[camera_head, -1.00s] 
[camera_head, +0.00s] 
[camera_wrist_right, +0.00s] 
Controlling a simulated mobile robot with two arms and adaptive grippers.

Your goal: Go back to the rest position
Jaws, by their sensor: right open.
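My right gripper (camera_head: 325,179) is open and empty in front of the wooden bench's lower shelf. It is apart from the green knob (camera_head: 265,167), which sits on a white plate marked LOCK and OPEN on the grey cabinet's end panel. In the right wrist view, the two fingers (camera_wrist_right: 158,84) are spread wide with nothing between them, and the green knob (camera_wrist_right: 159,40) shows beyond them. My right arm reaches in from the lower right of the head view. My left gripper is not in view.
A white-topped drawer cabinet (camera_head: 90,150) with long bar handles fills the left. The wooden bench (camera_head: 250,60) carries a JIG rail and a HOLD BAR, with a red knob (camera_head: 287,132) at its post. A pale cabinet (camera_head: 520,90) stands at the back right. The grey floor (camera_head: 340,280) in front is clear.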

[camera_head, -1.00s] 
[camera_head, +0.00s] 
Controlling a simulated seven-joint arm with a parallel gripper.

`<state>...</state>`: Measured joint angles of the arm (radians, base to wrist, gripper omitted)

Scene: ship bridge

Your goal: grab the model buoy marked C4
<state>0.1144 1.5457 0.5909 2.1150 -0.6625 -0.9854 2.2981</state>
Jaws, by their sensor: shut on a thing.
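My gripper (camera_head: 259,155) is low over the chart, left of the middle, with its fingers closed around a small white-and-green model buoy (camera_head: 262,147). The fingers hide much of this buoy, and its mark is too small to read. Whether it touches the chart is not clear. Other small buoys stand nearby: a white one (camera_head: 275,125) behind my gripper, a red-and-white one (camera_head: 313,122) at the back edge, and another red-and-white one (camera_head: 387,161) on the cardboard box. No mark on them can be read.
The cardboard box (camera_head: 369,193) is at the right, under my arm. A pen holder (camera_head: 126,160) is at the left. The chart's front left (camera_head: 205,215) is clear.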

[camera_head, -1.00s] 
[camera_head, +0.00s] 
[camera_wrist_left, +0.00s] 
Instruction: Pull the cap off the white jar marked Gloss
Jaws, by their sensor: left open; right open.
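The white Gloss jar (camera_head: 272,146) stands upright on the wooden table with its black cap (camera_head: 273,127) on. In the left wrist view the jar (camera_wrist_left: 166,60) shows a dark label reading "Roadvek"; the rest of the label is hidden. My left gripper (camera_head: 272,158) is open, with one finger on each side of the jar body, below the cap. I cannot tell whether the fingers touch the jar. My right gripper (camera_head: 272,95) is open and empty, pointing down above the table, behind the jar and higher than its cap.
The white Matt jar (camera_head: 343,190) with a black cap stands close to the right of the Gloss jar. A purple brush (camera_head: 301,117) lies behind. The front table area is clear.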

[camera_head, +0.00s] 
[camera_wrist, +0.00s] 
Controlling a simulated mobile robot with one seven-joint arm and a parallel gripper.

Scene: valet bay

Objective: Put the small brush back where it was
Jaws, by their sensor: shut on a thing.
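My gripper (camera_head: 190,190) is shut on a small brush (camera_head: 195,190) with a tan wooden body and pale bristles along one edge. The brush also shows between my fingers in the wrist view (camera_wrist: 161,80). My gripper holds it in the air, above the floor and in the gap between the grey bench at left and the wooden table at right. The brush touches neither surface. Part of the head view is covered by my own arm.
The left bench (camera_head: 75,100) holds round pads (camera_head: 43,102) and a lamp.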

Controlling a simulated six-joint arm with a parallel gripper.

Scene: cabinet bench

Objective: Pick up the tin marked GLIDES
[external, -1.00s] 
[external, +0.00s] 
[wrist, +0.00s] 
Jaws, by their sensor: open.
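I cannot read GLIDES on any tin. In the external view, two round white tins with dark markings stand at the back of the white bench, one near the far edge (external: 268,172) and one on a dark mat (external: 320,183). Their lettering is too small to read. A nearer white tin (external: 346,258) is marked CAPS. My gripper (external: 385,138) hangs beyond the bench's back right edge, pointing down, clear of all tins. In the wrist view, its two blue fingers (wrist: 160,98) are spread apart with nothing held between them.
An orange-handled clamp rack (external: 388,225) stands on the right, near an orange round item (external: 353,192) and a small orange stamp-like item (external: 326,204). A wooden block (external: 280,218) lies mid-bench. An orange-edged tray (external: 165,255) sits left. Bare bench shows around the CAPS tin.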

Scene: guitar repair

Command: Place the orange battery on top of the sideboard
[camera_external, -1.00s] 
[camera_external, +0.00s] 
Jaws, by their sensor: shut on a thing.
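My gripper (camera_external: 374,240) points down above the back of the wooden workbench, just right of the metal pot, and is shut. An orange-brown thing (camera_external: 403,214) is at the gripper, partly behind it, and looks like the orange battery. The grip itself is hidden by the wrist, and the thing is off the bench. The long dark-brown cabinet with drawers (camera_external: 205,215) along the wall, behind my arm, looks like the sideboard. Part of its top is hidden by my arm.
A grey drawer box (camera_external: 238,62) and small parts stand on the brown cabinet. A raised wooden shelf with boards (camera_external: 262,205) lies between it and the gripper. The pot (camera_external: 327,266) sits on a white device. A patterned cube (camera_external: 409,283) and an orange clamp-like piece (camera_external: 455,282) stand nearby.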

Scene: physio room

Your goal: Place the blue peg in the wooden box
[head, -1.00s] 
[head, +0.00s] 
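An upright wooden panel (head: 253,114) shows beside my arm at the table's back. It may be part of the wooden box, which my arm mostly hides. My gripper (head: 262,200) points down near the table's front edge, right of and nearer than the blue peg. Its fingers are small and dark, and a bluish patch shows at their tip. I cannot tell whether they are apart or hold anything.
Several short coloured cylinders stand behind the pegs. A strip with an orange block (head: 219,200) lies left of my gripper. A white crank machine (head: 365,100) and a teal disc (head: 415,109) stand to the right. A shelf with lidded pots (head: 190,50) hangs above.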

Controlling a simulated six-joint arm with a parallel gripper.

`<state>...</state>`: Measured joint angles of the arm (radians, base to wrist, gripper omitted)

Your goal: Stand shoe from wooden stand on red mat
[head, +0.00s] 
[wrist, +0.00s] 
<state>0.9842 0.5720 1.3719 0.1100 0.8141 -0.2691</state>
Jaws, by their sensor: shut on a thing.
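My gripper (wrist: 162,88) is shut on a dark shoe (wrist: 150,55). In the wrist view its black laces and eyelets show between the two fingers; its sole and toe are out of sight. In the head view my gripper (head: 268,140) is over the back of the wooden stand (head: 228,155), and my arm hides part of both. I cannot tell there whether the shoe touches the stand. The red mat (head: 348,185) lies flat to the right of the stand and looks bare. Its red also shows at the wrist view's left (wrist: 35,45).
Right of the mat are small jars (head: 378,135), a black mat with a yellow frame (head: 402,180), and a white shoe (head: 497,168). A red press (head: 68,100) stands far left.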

___

STATED TASK:
From the records above, transcribe without alteration every line from the one with "Controlling a simulated seven-joint" to the one with "Instruction: Pull the", inclusive.

EXPECTED OUTPUT:
Controlling a simulated seven-joint arm with a parallel gripper.

`<state>...</state>`: Measured joint angles of the arm (radians, base to wrist, gripper omitted)

Scene: ship bridge

Your goal: grab the model buoy marked C4
<state>0.1144 1.5457 0.5909 2.1150 -0.6625 -0.9854 2.2981</state>
Jaws, by their sensor: shut on a thing.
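My gripper (camera_head: 259,155) is low over the chart, left of the middle, with its fingers closed around a small white-and-green model buoy (camera_head: 262,147). The fingers hide much of this buoy, and its mark is too small to read. Whether it touches the chart is not clear. Other small buoys stand nearby: a white one (camera_head: 275,125) behind my gripper, a red-and-white one (camera_head: 313,122) at the back edge, and another red-and-white one (camera_head: 387,161) on the cardboard box. No mark on them can be read.
The cardboard box (camera_head: 369,193) is at the right, under my arm. A pen holder (camera_head: 126,160) is at the left. The chart's front left (camera_head: 205,215) is clear.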

[camera_head, -1.00s] 
[camera_head, +0.00s] 
[camera_wrist_left, +0.00s] 
Instruction: Pull the cap off the white jar marked Gloss

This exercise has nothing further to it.